According to the FTC report, Mobile Apps for Kids: Current Privacy Disclosures Are
Disappointing
, in 2008, smartphone users could choose from about 600 available apps. Today there are more than 500,000 apps in the Apple App Store and 380,000 in the Android Market. "Consumers have downloaded these apps more than 28 billion times, and young children and teens are increasingly embracing smartphone technology for entertainment and educational purposes."

The report says the survey focused on the largest stores, the Apple App Store and the Android Market, and evaluated the types of apps offered to children, the disclosures provided to users, interactive features such as connectivity with social media, and the ratings and parental controls offered for such apps.

The report notes that mobile apps can capture a broad range of user information from a mobile device automatically, including the user's precise geolocation, phone number, list of contacts, call logs, unique identifiers, and other information stored on the device. At the same time, "the report highlights the lack of information available to parents prior to downloading mobile apps for their children, and calls on industry to provide greater transparency about their data practices."

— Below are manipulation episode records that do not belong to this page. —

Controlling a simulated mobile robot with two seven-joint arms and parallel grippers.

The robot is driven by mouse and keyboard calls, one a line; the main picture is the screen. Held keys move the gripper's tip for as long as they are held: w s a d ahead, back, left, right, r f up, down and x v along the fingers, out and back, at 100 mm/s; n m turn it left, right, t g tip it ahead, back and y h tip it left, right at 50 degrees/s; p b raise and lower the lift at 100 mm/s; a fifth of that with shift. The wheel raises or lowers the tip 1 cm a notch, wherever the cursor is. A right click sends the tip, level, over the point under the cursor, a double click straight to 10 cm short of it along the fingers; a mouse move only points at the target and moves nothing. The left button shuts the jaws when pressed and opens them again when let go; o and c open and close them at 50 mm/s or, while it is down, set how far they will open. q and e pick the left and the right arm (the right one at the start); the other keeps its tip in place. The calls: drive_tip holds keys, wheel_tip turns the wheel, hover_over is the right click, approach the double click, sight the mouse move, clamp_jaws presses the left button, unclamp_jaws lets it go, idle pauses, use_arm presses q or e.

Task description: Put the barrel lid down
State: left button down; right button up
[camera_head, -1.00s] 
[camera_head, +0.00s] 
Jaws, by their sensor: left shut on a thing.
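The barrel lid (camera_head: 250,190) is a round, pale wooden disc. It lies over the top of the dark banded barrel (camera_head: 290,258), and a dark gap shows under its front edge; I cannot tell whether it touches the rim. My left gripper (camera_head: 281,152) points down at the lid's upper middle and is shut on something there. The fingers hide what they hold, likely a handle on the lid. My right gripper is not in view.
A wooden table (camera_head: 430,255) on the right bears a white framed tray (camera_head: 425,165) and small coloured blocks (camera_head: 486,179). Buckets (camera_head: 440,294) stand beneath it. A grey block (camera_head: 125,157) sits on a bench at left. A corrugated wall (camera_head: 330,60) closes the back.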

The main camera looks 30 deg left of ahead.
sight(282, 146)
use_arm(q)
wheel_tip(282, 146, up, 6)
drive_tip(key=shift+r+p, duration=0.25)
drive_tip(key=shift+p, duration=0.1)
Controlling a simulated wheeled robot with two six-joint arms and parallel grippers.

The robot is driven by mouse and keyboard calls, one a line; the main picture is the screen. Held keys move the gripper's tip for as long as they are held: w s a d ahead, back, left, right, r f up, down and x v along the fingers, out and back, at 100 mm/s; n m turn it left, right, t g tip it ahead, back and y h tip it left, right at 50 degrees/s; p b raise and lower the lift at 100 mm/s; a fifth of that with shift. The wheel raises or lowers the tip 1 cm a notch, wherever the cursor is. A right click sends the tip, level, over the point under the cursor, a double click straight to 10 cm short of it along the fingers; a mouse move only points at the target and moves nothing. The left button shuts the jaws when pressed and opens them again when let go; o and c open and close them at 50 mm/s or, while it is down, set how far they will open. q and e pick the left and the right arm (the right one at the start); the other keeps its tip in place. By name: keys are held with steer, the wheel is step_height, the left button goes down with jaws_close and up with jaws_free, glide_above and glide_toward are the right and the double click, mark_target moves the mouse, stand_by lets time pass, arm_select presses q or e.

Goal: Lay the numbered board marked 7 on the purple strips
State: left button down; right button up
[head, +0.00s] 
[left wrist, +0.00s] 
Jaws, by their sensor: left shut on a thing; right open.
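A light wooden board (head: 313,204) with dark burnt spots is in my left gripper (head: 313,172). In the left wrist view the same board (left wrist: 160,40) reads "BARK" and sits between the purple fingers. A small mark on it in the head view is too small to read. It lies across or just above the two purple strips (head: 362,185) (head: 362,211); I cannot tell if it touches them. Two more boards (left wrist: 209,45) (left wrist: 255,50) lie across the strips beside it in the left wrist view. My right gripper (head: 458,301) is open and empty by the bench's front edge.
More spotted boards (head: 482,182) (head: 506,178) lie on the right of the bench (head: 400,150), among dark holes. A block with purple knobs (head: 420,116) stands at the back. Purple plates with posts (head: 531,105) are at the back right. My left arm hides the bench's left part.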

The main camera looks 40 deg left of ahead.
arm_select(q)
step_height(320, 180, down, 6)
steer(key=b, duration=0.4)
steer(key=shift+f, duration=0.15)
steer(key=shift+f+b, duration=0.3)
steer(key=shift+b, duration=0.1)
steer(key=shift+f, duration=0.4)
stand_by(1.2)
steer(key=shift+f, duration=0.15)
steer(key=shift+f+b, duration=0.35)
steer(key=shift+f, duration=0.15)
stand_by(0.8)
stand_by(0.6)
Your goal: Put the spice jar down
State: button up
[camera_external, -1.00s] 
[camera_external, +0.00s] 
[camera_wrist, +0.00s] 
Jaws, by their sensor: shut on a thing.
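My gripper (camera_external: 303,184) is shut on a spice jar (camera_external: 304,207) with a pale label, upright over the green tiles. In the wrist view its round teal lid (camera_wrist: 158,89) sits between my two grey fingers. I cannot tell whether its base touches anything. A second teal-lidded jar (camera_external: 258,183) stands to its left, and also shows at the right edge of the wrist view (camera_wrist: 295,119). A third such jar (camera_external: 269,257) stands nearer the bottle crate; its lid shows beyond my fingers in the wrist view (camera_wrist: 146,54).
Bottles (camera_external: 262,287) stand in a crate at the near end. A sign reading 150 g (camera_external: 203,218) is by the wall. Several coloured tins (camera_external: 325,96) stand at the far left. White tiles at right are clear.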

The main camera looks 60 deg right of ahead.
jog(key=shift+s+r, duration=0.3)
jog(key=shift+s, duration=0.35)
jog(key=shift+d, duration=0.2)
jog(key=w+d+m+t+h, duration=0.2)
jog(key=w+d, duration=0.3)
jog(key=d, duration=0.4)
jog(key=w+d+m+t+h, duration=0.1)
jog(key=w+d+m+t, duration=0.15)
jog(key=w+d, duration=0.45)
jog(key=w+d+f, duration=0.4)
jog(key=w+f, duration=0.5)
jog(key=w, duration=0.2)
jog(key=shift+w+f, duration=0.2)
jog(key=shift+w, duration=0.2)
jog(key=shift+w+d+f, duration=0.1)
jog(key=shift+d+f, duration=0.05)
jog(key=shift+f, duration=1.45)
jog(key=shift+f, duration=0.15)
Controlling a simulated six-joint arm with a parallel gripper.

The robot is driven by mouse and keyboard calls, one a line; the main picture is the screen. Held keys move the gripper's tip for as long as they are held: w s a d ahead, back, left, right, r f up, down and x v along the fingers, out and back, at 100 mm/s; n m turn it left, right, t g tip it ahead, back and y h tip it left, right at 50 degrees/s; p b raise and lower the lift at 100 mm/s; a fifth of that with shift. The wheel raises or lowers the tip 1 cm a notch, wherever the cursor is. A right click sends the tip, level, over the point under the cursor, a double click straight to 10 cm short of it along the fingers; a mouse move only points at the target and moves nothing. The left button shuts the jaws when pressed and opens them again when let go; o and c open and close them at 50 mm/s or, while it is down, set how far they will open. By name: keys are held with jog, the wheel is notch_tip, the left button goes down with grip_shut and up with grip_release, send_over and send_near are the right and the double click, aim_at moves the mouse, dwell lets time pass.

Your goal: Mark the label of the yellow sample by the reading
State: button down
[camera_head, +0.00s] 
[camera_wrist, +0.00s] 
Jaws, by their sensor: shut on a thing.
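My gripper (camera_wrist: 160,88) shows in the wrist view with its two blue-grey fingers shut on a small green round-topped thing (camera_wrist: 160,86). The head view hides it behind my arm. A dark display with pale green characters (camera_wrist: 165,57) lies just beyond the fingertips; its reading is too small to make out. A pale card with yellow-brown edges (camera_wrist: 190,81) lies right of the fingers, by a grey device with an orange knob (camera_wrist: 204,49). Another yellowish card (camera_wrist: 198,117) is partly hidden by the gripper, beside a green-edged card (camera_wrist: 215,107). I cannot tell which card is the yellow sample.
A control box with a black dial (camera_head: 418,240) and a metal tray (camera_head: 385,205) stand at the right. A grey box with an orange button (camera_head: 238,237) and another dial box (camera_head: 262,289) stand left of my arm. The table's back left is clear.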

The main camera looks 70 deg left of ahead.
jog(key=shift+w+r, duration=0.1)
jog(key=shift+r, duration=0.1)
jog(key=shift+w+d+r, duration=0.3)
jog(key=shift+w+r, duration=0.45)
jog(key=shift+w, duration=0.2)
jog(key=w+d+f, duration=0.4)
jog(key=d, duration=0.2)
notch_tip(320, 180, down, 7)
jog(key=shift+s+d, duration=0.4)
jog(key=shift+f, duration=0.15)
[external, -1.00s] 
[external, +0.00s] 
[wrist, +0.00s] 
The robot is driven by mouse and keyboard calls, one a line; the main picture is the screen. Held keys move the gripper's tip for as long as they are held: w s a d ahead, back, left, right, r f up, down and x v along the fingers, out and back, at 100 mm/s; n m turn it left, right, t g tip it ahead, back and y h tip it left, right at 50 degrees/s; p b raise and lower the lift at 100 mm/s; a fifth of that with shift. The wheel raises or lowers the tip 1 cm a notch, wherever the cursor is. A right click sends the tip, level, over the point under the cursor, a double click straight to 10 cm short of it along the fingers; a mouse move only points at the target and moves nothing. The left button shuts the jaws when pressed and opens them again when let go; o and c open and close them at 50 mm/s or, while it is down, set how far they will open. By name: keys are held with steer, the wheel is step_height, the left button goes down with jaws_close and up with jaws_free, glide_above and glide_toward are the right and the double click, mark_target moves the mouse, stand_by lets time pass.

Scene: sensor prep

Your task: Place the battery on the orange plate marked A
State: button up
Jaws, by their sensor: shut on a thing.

While there was a diverse pool of kids apps created by hundreds of different developers, there was almost no information about the data collection and sharing on the Apple App store promotion pages and little information beyond general permission statements on the Android Market promotion pages. "In most instances, staff was unable to determine from the information on the app store page or the developer's landing page whether an app collected any data, let alone the type of data collected, the purpose for such collection, and who . . . obtained access to such data."

The report recommends:

  • All members of the "kids app ecosystem" - the stores, developers and third parties providing services - should play an active role in providing key information to parents.
  • App developers should provide data practices information in simple and short disclosures. They also should disclose whether the app connects with social media, and whether it contains ads. Third parties that collect data also should disclose their privacy practices.
  • App stores also should take responsibility for ensuring that parents have basic information. "As gatekeepers of the app marketplace, the app stores should do more." The report notes that the stores provide architecture for sharing pricing and category data, and should be able to provide a way for developers to provide information about their data collection and sharing practices.

The report notes that more should be done to identify the best way to convey data practices in plain language and in easily accessible ways on the small screens of mobile devices. The agency will host a public workshop in 2012, in connection with its efforts to update the FTC's "Dot Com Disclosure" guide, about how to provide effective online disclosures. "One of the topics that will be addressed is mobile privacy disclosures, including how they can be short, effective, and accessible to consumers on small screens."

The FTC enforces the Children's Online Privacy Protection Rule. The Rule requires operators of online services, including interactive mobile apps, to provide notice and get parental consent prior to collecting information from children under 13. The report says in the next 6 months, FTC staff will conduct an additional review to determine whether some mobile apps were violating COPPA.